• _Objective_
Among the lines below, keep only those from the one containing "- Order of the" through the one containing "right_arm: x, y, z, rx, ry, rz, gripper", and reproduce them exactly.

--------

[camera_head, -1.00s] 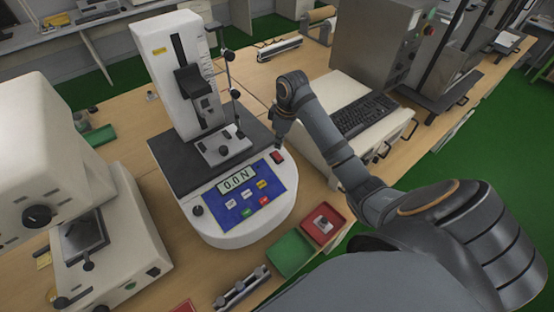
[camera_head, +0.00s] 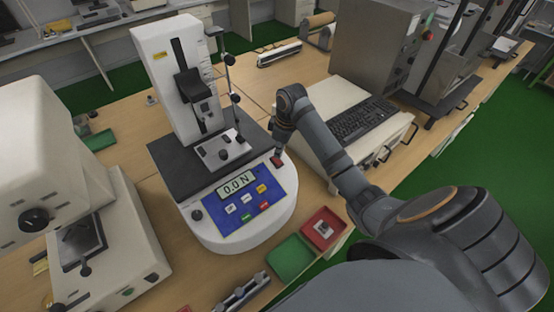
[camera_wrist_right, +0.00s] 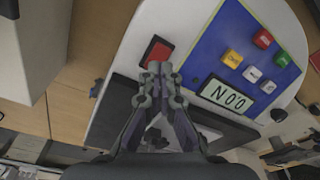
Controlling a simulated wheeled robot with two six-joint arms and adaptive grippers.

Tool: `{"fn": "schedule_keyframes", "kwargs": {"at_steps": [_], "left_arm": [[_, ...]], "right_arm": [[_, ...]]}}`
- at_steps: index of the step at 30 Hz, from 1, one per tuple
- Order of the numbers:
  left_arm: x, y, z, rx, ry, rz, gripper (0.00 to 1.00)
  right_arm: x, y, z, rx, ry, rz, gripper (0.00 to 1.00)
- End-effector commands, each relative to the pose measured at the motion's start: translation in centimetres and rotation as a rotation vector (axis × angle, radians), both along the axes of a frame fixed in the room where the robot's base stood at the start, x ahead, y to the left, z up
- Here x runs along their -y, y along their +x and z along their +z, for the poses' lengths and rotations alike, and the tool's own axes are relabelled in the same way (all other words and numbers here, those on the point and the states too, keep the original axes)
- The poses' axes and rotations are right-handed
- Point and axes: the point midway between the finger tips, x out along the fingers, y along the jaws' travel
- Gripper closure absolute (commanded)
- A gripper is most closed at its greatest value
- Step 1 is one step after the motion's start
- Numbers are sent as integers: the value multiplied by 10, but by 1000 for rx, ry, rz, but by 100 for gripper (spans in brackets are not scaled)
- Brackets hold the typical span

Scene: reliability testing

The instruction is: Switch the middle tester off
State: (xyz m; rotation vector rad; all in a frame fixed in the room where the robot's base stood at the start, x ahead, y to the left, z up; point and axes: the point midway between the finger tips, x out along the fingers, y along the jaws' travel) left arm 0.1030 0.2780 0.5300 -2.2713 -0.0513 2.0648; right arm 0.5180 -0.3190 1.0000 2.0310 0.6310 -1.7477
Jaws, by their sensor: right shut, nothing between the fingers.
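The middle tester (camera_head: 266,212) is a white stand with a blue button panel on its rounded base. Its display (camera_head: 236,186) is lit and reads 0.0 N; the display also shows in the right wrist view (camera_wrist_right: 228,97). A red switch (camera_head: 276,162) sits on the base beside the panel, at its upper right; in the right wrist view the red switch (camera_wrist_right: 156,50) is just beyond my fingertips. My right gripper (camera_head: 279,151) is shut and empty, its tips at the switch and partly covering it. In the right wrist view the gripper (camera_wrist_right: 159,67) overlaps the switch's edge; I cannot tell whether they touch. My left gripper is not in view.
Another white instrument (camera_head: 110,225) stands close on the left. A keyboard (camera_head: 362,119) lies on a light unit to the right. A green tray (camera_head: 290,258) and a red tray (camera_head: 336,216) are near the table's front edge.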

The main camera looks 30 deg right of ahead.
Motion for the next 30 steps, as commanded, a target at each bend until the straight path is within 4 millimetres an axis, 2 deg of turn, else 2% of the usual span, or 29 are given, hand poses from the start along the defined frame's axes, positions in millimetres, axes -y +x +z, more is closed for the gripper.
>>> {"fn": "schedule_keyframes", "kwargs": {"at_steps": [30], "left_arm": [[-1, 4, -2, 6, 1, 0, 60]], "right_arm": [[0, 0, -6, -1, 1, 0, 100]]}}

--------

• _Output for this exercise_
- Order of the numbers:
  left_arm: x, y, z, rx, ry, rz, gripper (0.00 to 1.00)
  right_arm: x, y, z, rx, ry, rz, gripper (0.00 to 1.00)

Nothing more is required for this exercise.